### OBJECTIVE
Retype, with no alterations, every line between the one containing "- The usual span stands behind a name" and the one containing "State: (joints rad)", counting both of those lines too. Pictures are to be left out.

### DATA SHOWN
▶
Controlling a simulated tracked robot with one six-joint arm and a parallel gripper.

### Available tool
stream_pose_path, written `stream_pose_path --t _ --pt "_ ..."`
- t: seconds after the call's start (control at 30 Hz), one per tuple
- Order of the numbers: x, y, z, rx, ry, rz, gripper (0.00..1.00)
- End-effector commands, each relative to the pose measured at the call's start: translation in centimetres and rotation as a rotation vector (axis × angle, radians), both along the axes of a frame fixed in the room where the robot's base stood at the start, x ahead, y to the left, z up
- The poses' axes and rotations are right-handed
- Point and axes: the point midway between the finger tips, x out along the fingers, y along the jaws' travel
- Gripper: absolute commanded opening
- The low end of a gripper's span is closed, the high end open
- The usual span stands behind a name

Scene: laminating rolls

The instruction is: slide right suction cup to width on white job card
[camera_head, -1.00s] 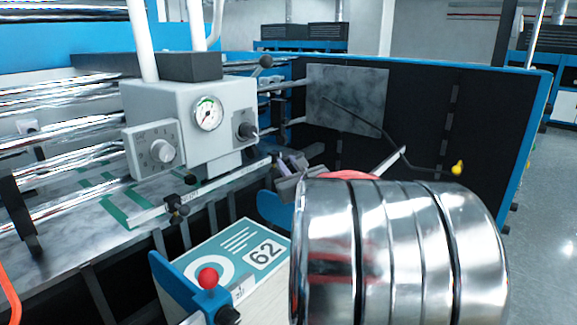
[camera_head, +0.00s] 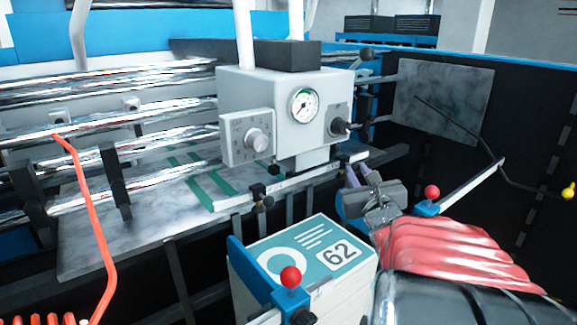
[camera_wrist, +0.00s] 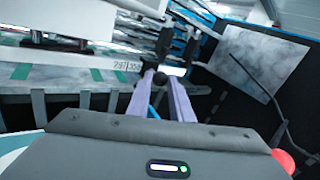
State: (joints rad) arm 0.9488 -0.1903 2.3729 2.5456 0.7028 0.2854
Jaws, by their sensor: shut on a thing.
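A white rail (camera_head: 290,186) runs along the front of the machine's bed. A black suction-cup holder with a knob (camera_head: 262,195) sits on it, left of centre. My gripper (camera_head: 354,172) is at the rail's right end. In the wrist view its two pale purple fingers (camera_wrist: 160,84) are shut on a small black knob (camera_wrist: 160,78), apparently that of the right suction cup. The cup itself is hidden. A white strip (camera_wrist: 127,67) left of the fingertips bears figures like "297" and "350"; I cannot tell whether it is the job card.
A grey control box (camera_head: 285,110) with a gauge stands above the rail. A teal-topped stack marked 62 (camera_head: 315,245) lies below, between blue guides with red knobs (camera_head: 291,277). A grey plate (camera_head: 443,98) and a yellow-tipped rod (camera_head: 568,190) are at right.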

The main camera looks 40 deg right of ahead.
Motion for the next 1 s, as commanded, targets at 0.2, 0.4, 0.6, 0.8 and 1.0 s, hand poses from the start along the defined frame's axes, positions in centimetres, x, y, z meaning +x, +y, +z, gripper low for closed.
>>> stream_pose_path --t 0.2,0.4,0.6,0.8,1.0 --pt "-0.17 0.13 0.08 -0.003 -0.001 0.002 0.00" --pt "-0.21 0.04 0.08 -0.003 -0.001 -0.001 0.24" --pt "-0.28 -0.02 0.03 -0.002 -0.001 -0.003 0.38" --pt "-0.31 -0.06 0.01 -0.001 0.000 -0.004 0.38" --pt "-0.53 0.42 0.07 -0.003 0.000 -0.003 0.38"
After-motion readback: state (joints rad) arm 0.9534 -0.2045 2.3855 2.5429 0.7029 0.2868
◀
### RESULT OF THIS TASK
- The usual span stands behind a name

Scene: laminating rolls

The instruction is: slide right suction cup to width on white job card
[camera_head, -1.00s] 
[camera_head, +0.00s] 
[camera_wrist, +0.00s] 
State: (joints rad) arm 0.9488 -0.1903 2.3729 2.5456 0.7028 0.2854

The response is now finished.